-- START --

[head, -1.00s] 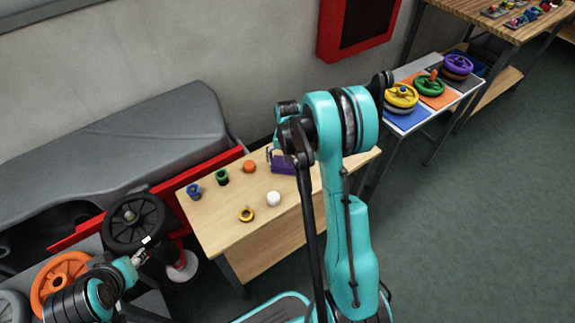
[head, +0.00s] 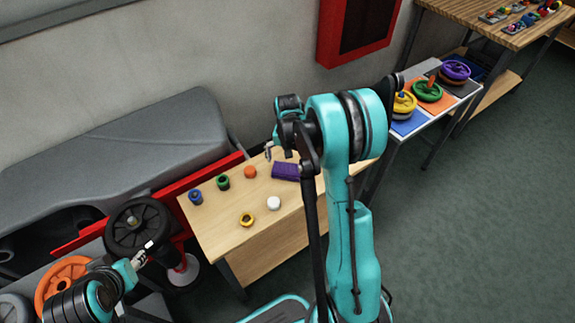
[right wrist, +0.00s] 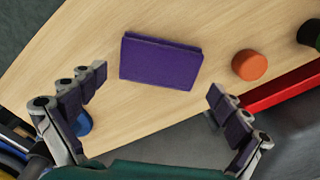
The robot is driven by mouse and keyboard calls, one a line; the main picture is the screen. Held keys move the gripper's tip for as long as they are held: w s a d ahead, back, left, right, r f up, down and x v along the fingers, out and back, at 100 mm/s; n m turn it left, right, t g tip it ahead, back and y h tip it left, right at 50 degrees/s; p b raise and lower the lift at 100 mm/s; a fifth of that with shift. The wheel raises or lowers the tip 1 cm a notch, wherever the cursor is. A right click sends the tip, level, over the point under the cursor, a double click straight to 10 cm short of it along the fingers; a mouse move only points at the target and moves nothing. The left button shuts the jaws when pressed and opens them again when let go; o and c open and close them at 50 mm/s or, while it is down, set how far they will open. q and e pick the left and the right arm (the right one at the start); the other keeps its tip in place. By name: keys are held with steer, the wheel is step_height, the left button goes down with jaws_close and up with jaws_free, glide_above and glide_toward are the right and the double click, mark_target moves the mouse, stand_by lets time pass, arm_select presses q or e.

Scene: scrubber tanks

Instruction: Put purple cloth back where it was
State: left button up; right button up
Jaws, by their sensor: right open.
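The purple cloth (head: 286,171) is a folded rectangle lying on the light wooden table (head: 230,220), next to my right arm. It also shows in the right wrist view (right wrist: 160,62), flat on the wood. My right gripper (head: 270,152) is open above the table, partly hidden by its own arm. In the right wrist view its fingers (right wrist: 158,79) are spread wide, with the cloth beyond and between the tips, not gripped. My left gripper (head: 146,252) is low at the left near the black wheel; its jaws are too small to read.
An orange piece (head: 250,172), green piece (head: 222,182), blue piece (head: 195,197), yellow ring (head: 247,219) and white piece (head: 273,203) stand on the table. Another blue object (right wrist: 84,123) is partly behind a finger. A grey machine (head: 110,150) stands left of the table.

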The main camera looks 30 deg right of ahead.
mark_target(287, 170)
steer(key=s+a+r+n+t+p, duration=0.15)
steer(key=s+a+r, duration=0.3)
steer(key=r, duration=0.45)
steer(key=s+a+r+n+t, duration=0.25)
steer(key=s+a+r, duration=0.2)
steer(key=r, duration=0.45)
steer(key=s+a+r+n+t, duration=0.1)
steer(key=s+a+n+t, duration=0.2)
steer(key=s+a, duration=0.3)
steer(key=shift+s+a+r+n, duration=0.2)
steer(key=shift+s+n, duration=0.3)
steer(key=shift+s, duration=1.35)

-- END --

**TASK GOAL:** Return exactly, and only, the lines from the one containing "Scene: scrubber tanks" down to the one containing "State: left button up; right button up", with both of those lines included.

**FULL OUTPUT:**
Scene: scrubber tanks

Instruction: Put purple cloth back where it was
State: left button up; right button up

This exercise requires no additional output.